● DATA EXCERPT
***

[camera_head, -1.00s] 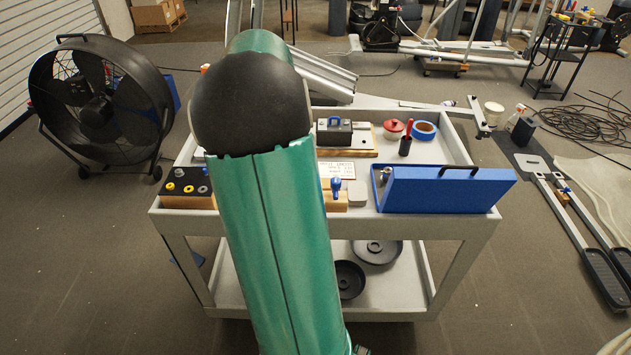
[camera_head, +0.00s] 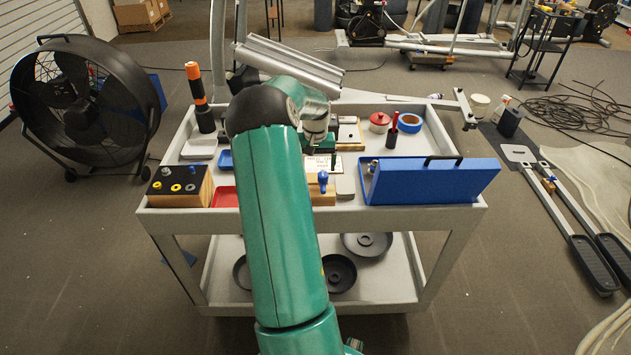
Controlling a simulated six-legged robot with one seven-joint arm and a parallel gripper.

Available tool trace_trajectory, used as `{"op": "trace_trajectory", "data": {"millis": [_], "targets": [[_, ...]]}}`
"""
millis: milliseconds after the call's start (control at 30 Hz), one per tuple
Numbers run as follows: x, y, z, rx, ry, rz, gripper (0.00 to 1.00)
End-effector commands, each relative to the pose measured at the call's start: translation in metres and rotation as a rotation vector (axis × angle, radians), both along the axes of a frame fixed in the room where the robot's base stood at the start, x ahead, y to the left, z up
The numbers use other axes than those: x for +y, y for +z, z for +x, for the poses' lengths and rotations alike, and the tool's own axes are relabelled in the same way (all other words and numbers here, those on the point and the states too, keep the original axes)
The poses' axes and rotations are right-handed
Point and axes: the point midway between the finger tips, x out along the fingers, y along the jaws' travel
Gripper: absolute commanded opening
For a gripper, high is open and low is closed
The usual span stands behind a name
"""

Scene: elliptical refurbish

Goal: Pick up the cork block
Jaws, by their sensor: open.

***

List every line above that contains the word "point".

The numbers use other axes than those: x for +y, y for +z, z for +x, for the poses' lengths and rotations alike, and the tool's own axes are relabelled in the same way (all other words and numbers here, those on the point and the states too, keep the original axes)
Point and axes: the point midway between the finger tips, x out along the fingers, y along the jaws' travel

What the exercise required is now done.